Gather up the lines that contain "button".

### DATASET EXCERPT ###

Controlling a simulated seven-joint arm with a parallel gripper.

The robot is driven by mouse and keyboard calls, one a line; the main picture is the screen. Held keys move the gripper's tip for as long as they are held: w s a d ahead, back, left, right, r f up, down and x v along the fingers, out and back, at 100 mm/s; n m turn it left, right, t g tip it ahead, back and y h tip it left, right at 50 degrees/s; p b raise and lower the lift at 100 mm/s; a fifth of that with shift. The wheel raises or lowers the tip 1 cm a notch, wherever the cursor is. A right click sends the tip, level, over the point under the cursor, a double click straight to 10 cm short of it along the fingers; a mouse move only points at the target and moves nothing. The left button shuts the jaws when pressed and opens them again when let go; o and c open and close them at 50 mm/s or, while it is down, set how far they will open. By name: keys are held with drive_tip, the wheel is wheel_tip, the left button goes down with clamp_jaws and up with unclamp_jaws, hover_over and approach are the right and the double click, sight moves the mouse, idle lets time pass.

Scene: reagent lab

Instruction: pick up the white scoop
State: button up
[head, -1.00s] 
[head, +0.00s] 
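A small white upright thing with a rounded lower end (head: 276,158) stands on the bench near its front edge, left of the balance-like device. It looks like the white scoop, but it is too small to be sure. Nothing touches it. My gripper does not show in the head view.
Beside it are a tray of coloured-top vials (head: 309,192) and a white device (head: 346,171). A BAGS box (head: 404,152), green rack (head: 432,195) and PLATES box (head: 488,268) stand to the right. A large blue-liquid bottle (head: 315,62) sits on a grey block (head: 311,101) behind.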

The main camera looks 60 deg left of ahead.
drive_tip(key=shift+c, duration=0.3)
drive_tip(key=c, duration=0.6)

###

EXERCISE RESULT:
The robot is driven by mouse and keyboard calls, one a line; the main picture is the screen. Held keys move the gripper's tip for as long as they are held: w s a d ahead, back, left, right, r f up, down and x v along the fingers, out and back, at 100 mm/s; n m turn it left, right, t g tip it ahead, back and y h tip it left, right at 50 degrees/s; p b raise and lower the lift at 100 mm/s; a fifth of that with shift. The wheel raises or lowers the tip 1 cm a notch, wherever the cursor is. A right click sends the tip, level, over the point under the cursor, a double click straight to 10 cm short of it along the fingers; a mouse move only points at the target and moves nothing. The left button shuts the jaws when pressed and opens them again when let go; o and c open and close them at 50 mm/s or, while it is down, set how far they will open. By name: keys are held with drive_tip, the wheel is wheel_tip, the left button goes down with clamp_jaws and up with unclamp_jaws, hover_over and approach are the right and the double click, sight moves the mouse, idle lets time pass.
State: button up

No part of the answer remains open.